Data in this exercise =>
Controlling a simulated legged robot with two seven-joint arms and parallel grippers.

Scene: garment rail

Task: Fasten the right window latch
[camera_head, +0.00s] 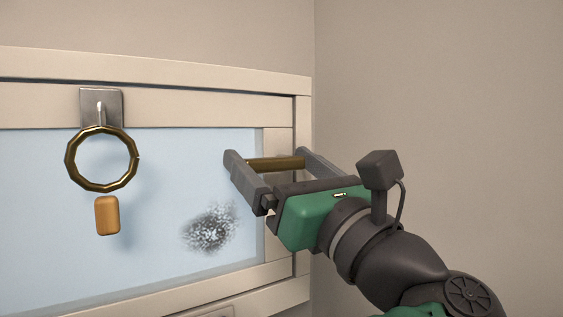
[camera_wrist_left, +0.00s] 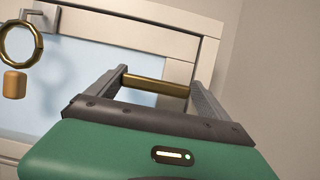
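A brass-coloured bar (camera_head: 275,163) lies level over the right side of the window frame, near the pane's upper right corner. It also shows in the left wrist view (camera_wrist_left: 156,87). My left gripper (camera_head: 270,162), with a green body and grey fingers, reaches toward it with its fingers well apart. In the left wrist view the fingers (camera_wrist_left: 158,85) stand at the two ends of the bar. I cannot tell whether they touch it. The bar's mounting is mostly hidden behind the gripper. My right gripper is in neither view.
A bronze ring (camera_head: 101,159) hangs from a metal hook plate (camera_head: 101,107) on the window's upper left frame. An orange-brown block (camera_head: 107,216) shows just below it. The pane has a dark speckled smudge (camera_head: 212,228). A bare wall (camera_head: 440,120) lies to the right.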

...

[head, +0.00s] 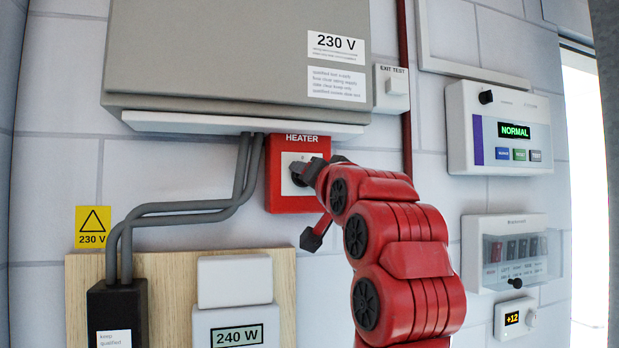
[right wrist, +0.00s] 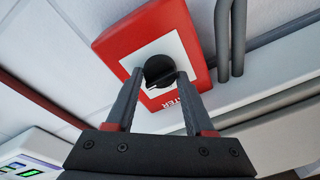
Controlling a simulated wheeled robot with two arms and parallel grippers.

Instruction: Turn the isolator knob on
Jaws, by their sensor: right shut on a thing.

Your instructions =>
Any pictures should be left out. Reproduce every line from the one holding "[right wrist, +0.00s]" down to the one holding "Jaws, by their sensor: right shut on a thing.", both of those lines included.

Full solution =>
[right wrist, +0.00s] 
Controlling a simulated wheeled robot with two arms and parallel grippers.

Instruction: Turn the isolator knob on
Jaws, by their sensor: right shut on a thing.

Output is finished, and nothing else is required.